=== Extracted information ===

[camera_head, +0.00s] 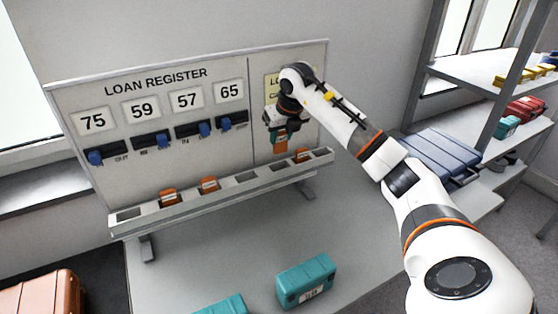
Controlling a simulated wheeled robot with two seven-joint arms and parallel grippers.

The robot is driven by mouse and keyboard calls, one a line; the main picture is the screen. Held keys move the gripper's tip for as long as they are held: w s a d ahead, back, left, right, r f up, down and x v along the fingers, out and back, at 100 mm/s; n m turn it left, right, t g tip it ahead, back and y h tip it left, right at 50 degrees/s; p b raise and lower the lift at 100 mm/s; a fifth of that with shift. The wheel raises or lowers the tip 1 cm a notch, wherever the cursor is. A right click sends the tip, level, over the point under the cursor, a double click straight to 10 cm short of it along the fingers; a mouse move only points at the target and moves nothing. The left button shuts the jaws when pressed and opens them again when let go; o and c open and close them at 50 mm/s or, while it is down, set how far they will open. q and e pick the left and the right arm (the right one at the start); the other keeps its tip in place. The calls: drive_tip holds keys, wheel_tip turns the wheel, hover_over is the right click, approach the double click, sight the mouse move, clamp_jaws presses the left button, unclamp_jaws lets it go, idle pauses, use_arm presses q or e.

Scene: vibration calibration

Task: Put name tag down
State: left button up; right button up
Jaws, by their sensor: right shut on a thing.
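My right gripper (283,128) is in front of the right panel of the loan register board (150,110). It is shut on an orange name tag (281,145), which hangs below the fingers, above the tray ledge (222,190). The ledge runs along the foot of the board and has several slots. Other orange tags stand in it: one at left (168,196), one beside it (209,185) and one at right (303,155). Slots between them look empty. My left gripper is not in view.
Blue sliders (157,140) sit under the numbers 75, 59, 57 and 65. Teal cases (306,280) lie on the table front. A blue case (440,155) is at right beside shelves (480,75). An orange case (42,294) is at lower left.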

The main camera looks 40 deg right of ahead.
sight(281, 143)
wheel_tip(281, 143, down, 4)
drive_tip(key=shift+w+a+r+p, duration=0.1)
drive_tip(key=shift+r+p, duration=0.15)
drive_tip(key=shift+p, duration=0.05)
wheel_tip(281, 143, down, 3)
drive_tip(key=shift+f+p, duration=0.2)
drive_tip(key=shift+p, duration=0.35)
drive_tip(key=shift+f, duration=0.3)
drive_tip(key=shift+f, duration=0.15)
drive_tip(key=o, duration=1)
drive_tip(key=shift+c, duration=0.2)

===
=== Extracted information ===

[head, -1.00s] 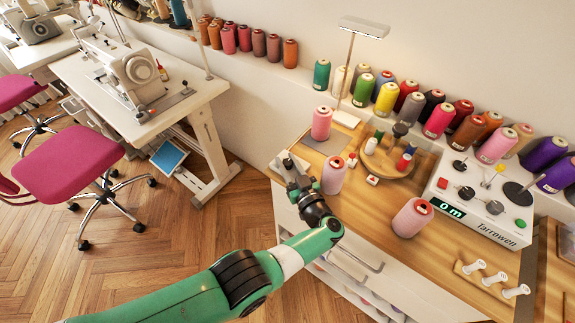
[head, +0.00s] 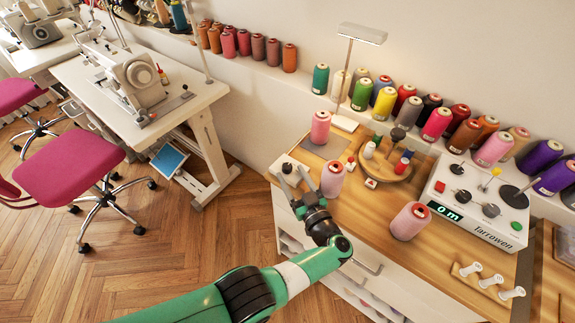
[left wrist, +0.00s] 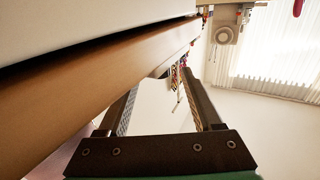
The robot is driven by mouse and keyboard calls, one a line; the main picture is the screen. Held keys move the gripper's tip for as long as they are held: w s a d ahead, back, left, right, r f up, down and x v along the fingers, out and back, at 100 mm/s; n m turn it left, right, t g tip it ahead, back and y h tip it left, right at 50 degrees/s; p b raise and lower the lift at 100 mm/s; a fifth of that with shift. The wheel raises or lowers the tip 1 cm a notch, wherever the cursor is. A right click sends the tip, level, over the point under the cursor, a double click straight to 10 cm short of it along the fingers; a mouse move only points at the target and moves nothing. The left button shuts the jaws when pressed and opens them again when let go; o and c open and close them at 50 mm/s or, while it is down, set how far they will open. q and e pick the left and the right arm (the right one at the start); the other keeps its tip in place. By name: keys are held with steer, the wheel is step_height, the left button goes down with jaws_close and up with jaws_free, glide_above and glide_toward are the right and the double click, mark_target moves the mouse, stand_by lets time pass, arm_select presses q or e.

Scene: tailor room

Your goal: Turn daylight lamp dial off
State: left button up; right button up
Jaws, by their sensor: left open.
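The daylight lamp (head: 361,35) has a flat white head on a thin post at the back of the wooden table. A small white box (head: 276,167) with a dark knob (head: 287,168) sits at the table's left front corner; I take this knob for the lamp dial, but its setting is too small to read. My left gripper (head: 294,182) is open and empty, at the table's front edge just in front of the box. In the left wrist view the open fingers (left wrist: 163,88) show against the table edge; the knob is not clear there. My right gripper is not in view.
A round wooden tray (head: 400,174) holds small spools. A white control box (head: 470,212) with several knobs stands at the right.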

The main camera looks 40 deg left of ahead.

===

Each line in the listing above either holds the string "Scene" or does not; state how many do, giving the number only.

■ **Task output**
2